Follow her on Twitter @merbroussard or contact her via meredithbroussard.com.

Gary Liu
Gary Liu
Former CEO of the South China Morning Post

Gary Liu was CEO of the South China Morning Post until July 2022, a global news media company that has reported on China and Asia for more than a century. Gary was named a Young Global Leader by the World Economic Forum in 2019.

Prior to joining the SCMP in January 2017, Gary was CEO of Digg, spearheading the New York startup’s transformation from aggregator to a data-driven news platform. Previously, Gary was Head of Labs at Spotify, after joining the company as Global Director of Ad Product Strategy. Gary has also worked at AOL and Google.

Uli Köppen
Uli Köppen
Head of AI + Automation Lab BR (German Public Broadcaster) and co-Head of BR Data, Investigative data unit

Uli Köppen is head of AI + Automation Lab and co-head of the Investigative data unit at the German public broadcaster Bayerischer Rundfunk (ARD). She is an affiliate to the Berkman Klein Center for Internet and Society at Harvard.

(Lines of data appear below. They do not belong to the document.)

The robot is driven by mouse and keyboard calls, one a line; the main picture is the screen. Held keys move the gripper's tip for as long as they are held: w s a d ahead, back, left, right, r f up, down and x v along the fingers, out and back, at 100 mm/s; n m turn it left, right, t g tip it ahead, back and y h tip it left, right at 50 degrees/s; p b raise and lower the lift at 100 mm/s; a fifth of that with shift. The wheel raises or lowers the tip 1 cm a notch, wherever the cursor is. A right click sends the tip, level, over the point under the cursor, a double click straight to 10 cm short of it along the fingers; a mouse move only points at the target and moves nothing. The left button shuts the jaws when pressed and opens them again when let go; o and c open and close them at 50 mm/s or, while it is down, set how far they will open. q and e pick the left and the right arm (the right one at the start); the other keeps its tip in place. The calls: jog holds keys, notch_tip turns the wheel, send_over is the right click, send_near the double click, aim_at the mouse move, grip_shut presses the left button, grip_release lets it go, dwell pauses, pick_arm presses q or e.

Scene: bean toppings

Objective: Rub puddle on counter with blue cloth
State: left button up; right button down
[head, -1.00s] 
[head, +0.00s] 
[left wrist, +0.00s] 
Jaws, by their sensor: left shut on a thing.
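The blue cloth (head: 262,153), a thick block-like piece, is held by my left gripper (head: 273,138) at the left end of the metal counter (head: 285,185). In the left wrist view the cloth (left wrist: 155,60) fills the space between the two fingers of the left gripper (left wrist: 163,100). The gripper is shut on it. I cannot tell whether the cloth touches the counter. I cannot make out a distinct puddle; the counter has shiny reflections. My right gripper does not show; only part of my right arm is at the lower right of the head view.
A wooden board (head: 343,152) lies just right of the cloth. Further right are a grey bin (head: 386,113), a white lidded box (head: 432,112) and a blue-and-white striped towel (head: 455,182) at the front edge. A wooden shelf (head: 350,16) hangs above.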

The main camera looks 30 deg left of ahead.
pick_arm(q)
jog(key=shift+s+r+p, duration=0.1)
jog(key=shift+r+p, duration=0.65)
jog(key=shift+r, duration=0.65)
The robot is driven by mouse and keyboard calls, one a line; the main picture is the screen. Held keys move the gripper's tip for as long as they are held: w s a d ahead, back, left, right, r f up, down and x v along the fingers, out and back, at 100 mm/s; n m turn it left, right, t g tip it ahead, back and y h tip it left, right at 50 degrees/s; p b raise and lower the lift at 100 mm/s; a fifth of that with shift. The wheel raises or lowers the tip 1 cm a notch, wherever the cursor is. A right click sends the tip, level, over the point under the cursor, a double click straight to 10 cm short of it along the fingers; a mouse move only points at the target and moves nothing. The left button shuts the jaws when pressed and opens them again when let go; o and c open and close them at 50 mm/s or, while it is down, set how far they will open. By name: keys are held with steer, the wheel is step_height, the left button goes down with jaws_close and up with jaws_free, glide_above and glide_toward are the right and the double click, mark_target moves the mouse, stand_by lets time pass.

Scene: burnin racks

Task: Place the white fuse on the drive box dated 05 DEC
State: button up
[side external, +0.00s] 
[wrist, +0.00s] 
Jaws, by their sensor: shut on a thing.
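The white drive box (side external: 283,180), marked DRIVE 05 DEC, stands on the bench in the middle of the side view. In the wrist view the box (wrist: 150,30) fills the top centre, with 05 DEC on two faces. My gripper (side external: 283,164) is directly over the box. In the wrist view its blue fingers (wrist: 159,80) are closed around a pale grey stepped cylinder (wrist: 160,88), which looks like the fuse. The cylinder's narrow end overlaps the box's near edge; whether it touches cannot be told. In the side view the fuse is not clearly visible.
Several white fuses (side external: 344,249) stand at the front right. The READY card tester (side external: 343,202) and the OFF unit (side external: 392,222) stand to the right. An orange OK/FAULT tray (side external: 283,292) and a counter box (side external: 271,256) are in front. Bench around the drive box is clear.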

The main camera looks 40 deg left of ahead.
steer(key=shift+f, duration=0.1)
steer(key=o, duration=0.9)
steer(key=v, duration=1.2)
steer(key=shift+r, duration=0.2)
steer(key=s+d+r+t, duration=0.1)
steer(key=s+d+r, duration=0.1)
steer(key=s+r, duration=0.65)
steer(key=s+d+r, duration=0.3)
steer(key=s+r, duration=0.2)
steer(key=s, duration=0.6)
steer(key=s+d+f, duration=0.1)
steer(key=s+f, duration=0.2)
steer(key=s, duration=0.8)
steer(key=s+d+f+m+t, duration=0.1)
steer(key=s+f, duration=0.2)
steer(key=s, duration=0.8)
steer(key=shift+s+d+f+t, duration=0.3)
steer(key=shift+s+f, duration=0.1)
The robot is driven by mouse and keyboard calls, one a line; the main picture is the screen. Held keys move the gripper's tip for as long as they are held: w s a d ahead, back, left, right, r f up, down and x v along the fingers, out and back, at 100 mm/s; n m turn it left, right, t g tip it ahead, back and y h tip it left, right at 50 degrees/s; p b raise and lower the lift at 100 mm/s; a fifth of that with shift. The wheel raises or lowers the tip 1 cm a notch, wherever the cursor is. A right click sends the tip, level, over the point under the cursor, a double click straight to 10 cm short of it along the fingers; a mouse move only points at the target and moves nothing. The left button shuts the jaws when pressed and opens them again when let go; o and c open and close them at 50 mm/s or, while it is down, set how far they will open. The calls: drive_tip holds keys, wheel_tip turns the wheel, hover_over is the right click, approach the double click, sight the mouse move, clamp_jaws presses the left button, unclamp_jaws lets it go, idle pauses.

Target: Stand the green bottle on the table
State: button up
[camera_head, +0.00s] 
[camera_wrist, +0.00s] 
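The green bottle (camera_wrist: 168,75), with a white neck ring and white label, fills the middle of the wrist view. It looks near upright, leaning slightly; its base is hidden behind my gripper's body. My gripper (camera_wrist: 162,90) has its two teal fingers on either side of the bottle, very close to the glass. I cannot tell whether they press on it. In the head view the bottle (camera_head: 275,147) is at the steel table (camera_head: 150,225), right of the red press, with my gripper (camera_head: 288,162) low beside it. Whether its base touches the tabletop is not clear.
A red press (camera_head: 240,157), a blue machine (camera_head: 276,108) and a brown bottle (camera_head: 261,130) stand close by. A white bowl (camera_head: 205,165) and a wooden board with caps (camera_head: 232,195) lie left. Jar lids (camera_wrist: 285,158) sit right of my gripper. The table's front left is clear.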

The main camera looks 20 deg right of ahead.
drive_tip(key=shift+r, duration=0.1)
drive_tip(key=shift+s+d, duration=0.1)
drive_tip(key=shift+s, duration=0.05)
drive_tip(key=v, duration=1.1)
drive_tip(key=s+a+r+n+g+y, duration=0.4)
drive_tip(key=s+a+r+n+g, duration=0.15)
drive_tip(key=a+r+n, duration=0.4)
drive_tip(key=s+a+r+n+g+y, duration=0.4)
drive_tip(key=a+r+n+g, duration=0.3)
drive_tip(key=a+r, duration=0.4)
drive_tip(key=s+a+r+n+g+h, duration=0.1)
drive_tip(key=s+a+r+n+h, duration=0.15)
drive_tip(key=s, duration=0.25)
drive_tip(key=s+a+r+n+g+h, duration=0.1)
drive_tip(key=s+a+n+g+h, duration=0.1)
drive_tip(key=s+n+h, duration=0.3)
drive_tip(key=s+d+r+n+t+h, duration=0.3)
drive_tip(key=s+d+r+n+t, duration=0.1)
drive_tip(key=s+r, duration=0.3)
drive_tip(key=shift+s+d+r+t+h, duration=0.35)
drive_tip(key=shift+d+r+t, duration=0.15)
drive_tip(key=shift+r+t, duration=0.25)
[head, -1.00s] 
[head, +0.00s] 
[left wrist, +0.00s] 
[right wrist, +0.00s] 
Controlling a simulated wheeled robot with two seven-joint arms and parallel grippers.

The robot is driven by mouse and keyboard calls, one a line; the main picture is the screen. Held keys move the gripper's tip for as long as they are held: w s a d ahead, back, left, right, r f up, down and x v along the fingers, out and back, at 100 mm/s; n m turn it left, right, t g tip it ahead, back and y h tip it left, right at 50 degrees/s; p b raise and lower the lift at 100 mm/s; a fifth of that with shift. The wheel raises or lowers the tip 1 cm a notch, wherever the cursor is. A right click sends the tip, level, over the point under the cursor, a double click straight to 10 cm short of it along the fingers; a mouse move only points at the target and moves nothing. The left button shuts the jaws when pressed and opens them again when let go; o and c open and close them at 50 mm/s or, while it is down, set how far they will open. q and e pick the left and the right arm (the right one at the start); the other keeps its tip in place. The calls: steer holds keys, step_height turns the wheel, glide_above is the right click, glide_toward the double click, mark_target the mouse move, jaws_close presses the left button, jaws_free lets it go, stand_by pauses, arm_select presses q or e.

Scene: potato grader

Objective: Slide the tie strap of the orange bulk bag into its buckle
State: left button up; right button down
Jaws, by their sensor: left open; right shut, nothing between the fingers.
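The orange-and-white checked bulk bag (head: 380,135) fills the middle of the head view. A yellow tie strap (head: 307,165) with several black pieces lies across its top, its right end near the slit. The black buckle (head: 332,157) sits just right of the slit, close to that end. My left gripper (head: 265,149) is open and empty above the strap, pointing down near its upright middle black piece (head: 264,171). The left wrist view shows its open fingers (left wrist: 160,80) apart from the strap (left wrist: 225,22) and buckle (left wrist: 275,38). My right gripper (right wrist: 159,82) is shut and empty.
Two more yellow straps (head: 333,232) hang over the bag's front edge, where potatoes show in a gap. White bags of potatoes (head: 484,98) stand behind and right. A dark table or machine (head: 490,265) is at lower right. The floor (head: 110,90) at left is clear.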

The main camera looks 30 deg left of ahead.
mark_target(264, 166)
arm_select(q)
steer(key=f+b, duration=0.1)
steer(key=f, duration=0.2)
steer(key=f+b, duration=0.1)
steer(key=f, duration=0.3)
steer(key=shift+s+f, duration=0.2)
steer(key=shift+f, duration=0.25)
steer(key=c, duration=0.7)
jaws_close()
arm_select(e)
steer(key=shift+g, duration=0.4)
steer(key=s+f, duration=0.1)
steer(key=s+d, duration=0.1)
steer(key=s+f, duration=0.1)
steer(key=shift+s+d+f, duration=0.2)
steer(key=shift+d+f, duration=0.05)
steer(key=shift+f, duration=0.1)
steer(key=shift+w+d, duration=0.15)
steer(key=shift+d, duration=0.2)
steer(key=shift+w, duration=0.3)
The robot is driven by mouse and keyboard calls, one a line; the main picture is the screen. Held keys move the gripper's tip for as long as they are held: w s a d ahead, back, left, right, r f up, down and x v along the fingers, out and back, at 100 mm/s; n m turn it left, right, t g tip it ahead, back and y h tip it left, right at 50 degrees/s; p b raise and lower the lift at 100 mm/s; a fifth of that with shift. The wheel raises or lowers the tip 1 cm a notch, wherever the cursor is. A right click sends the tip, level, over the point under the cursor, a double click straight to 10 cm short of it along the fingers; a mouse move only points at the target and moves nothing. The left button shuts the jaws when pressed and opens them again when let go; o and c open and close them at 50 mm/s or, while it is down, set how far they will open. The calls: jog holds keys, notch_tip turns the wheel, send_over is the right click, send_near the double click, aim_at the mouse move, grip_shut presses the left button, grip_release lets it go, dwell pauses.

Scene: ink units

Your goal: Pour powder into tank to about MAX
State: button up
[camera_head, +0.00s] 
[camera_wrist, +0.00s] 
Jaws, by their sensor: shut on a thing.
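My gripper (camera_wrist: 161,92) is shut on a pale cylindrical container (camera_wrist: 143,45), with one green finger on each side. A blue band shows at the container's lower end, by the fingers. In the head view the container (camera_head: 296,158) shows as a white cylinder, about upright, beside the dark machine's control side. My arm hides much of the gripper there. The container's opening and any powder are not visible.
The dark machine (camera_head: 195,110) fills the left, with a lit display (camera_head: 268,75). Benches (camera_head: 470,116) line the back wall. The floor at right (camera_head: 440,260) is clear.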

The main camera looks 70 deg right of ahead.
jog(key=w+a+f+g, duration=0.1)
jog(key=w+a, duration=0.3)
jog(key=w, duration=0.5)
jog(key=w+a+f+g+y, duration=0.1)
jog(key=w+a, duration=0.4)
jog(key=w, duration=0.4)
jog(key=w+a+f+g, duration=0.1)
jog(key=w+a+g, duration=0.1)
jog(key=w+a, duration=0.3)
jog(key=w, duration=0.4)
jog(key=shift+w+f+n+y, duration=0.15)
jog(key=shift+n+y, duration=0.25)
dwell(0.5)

She oversees a team of journalists, coders, and designers specializing in investigative data stories, interactive storytelling, and experimentation with new research methods such as bots and machine learning.

Ryan Cotterell
Ryan Cotterell
Tenure-track assistant professor at ETH Zurich in the Department of Computer Science

His research focuses on natural language processing and computational linguistics. He is an expert in deep learning, particularly for low-resource languages.

Call for Papers

The first Joint Computation + Journalism Symposium / European Computational and Data Journalism Conference aims to bring together a wide range of academics and industry practitioners for a large-scale inclusive event to discuss, present and learn about new research and practice in the broad fields of computational and data journalism.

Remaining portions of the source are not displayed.